Robot tool calls
☆ ☆ ☆ ☆ ☆
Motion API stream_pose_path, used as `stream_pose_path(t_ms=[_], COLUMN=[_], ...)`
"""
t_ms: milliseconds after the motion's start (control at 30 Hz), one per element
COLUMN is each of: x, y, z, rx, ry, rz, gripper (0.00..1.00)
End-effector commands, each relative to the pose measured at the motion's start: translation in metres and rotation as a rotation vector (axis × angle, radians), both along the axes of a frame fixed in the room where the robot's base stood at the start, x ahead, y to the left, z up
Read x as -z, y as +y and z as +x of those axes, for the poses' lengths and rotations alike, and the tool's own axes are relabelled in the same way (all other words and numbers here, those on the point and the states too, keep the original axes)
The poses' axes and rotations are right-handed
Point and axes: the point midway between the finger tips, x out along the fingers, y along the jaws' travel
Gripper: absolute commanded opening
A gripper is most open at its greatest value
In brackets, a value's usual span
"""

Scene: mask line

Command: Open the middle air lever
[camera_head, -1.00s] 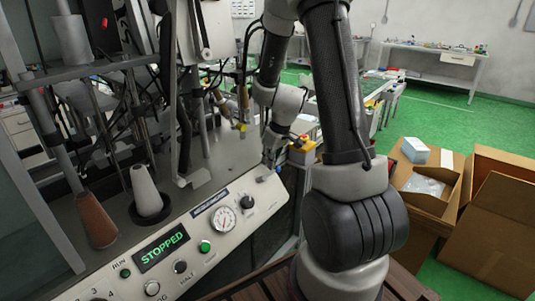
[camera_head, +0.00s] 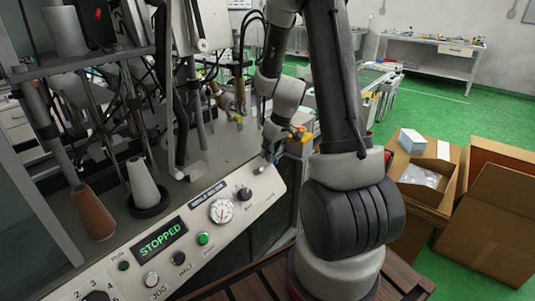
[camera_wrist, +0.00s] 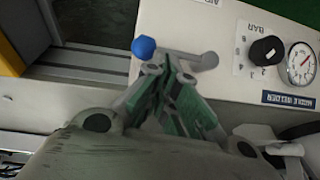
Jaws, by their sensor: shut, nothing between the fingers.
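In the wrist view, a lever with a blue ball knob (camera_wrist: 143,47) and a grey arm (camera_wrist: 192,58) lies across the end of a pale control panel (camera_wrist: 226,22). My gripper (camera_wrist: 166,66) is shut and empty. Its fingertips are beside the lever, just right of the knob and very close to the arm; I cannot tell whether they touch. In the head view, my gripper (camera_head: 270,152) is at the far right end of the panel (camera_head: 226,233). The lever is too small there to make out clearly. No other lever is plainly visible.
A black BAR knob (camera_wrist: 267,50) and a pressure gauge (camera_wrist: 301,57) sit right of the lever. The display (camera_head: 161,240) reads STOPPED. Machine rods and cones (camera_head: 143,182) stand left of my arm. Open cardboard boxes (camera_head: 489,222) stand on the green floor at right.

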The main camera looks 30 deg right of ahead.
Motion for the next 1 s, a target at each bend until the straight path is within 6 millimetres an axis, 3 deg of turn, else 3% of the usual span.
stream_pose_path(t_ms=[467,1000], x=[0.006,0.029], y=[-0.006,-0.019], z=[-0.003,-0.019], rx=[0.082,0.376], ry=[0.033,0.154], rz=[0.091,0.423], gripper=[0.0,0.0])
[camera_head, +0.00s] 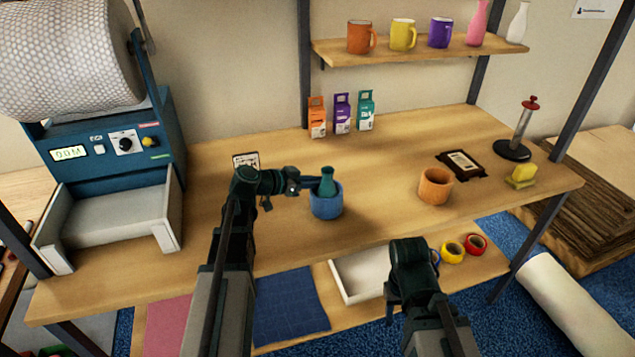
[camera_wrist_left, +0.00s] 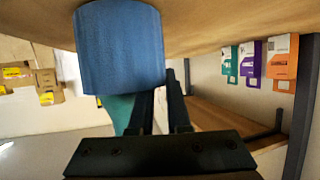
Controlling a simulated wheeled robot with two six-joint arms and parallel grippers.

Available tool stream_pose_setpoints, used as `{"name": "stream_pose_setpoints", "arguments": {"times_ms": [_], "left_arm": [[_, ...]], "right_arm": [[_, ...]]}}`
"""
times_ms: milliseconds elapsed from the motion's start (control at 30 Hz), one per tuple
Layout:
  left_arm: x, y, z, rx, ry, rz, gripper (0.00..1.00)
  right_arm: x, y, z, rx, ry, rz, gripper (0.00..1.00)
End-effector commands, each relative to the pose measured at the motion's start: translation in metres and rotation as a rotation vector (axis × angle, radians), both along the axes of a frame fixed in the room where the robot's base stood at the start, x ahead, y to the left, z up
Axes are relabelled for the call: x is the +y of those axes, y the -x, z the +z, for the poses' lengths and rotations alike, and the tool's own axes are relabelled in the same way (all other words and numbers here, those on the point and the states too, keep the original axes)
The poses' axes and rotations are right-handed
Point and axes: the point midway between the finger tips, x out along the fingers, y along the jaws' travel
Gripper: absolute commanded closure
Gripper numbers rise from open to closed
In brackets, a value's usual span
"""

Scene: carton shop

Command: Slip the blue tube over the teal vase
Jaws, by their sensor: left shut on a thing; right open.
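The blue tube (camera_head: 326,208) stands around the teal vase (camera_head: 327,181) on the workbench. The vase's neck and flared mouth stick up above the rim. The tube hides the vase's lower part. In the left wrist view, where the scene is upside down, the blue tube (camera_wrist_left: 120,48) fills the upper middle and the teal vase (camera_wrist_left: 119,110) shows past its rim. My left gripper (camera_head: 312,187) is shut on the tube's wall at the rim, beside the vase. My right gripper (camera_head: 391,314) is open and empty, pointing down in front of the bench; its fingertips are hard to make out.
Small boxes (camera_head: 342,114) line the back. A bubble-wrap machine (camera_head: 110,140) fills the left. A shelf (camera_head: 420,48) with mugs hangs above.

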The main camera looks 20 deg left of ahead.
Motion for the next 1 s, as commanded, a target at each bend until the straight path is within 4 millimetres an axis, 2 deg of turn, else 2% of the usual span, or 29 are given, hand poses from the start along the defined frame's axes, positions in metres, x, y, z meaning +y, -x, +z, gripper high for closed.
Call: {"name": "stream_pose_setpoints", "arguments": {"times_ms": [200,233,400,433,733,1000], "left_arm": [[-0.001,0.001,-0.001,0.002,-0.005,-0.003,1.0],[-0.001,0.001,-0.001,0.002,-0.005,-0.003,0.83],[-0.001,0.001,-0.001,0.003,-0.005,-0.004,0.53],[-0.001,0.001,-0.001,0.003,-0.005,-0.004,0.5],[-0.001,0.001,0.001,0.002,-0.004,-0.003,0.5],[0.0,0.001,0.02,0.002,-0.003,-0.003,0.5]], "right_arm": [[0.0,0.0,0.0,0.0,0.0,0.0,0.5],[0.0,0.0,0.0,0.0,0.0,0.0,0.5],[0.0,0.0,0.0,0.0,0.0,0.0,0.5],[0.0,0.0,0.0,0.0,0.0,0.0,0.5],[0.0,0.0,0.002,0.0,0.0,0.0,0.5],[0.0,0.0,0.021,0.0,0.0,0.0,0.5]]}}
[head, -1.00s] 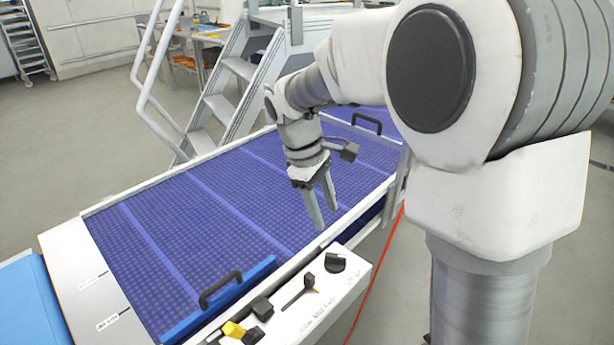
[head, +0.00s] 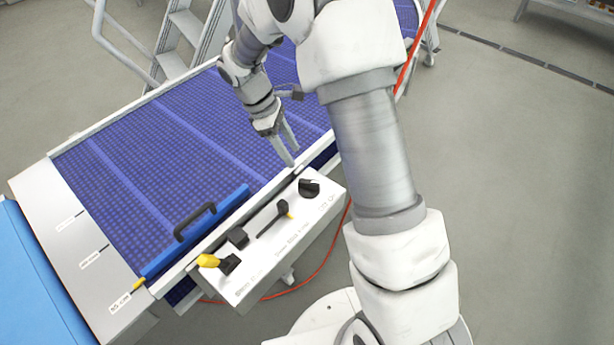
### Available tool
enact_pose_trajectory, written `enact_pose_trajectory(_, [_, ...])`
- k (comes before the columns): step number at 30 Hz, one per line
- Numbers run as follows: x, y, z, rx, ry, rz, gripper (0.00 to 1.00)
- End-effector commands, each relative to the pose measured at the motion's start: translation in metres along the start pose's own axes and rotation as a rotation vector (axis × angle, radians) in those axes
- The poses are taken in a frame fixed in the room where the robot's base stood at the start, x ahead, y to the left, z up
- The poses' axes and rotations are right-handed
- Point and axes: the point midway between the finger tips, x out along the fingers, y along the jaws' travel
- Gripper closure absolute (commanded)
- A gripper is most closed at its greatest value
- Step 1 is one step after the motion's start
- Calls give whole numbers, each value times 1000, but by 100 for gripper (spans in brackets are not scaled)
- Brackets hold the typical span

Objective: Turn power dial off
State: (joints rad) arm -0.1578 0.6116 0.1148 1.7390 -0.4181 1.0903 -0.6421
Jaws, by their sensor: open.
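A white control panel (head: 290,240) runs along the front edge of the blue conveyor bed (head: 165,160). The panel labels are too small to read, so I cannot tell which is the power dial. My gripper (head: 291,157) is open and empty, pointing down above the bed's front edge, just behind the round dial.
A blue bar with a black handle (head: 195,222) lies across the bed left of the panel. Metal stairs (head: 185,35) with a railing stand behind the bed. A red cable (head: 325,245) runs along the floor. The floor at right is clear.

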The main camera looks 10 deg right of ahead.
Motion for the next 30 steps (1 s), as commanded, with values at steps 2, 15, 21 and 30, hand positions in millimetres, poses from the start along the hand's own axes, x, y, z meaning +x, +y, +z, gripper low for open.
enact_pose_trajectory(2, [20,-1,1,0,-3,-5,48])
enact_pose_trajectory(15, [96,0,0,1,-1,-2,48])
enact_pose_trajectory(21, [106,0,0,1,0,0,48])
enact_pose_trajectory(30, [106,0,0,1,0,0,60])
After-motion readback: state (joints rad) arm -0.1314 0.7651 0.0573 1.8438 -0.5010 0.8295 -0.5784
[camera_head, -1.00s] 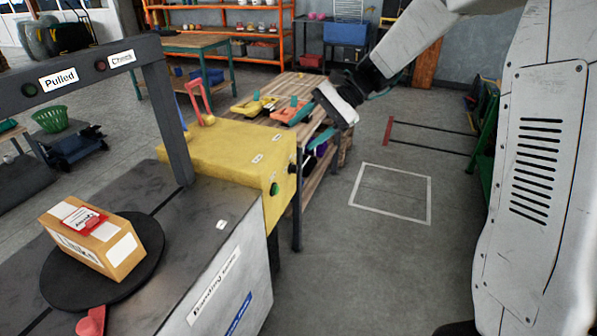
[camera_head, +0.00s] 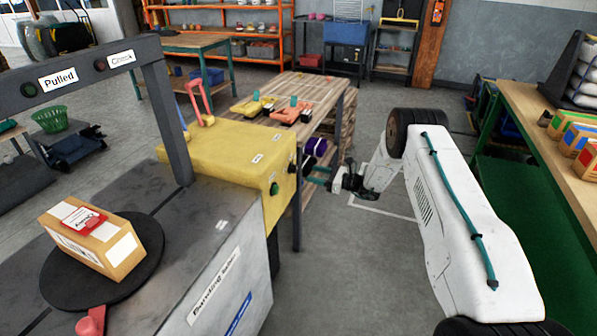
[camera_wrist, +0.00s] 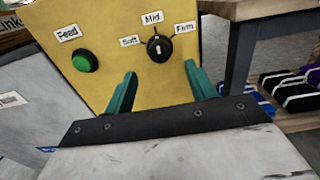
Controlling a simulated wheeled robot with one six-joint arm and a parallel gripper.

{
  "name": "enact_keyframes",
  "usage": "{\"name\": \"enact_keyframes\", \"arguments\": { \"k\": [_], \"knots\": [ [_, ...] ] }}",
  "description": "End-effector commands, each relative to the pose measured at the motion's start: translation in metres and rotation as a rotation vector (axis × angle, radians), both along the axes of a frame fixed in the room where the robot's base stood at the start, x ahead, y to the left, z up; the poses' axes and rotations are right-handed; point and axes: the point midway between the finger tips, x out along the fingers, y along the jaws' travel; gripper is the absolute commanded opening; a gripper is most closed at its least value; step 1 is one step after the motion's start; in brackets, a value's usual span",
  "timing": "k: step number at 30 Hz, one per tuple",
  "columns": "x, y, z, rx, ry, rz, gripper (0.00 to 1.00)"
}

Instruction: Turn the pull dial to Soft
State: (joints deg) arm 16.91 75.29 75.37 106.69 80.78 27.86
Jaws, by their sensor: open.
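The pull dial (camera_wrist: 159,48) is a round black knob on the yellow front panel, with labels Soft on its left, Mid above and Firm on its right. Its white mark seems to point up near Mid; I cannot tell exactly. In the head view the dial (camera_head: 292,168) shows small on the yellow box's right face. My gripper (camera_wrist: 160,72) is open, its two teal fingers apart and empty. It faces the panel with the dial beyond and between the fingertips, seemingly not touching. In the head view my gripper (camera_head: 317,180) is just right of the panel.
A green Feed button (camera_wrist: 85,62) is left of the dial. The grey banding table (camera_head: 190,235) carries a boxed pack (camera_head: 92,240) on a black disc. A wooden bench (camera_head: 320,90) stands behind the yellow box. A green-framed bench (camera_head: 530,110) is at right. Floor between is clear.

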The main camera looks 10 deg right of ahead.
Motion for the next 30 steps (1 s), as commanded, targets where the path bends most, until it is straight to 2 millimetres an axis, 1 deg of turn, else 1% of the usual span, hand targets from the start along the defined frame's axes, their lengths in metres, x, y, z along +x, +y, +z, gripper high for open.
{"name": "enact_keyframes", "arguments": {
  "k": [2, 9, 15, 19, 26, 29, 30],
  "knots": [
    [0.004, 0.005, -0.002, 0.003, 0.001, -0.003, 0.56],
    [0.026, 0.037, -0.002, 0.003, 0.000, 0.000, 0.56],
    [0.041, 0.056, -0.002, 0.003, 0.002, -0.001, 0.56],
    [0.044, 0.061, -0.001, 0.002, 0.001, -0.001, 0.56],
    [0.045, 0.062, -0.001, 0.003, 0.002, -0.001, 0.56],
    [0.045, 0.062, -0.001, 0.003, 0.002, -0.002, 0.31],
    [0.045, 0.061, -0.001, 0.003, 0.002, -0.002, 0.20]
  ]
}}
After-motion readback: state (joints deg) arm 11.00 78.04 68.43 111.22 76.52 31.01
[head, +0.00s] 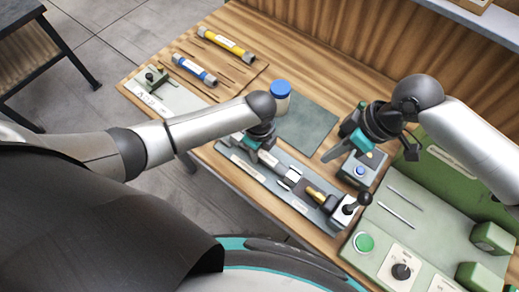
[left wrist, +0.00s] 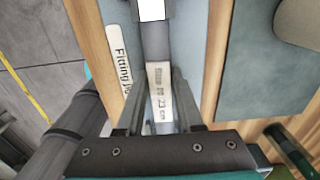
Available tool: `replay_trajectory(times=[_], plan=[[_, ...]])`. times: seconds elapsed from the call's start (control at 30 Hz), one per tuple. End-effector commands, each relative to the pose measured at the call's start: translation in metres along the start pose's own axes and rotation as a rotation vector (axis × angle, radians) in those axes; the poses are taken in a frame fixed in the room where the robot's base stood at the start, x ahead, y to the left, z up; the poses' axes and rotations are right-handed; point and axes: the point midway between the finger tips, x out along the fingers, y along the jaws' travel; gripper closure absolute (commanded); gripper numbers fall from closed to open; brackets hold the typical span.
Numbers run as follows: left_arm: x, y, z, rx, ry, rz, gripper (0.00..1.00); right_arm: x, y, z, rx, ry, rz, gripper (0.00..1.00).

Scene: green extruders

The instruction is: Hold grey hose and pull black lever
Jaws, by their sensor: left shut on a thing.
☆ ☆ ☆ ☆ ☆
→ **Stated goal**: Pull every line holding "wheeled" out of the records.

→ **The solution**:
Controlling a simulated wheeled robot with two six-joint arms and parallel grippers.
Controlling a simulated wheeled robot with one six-joint arm and a parallel gripper.

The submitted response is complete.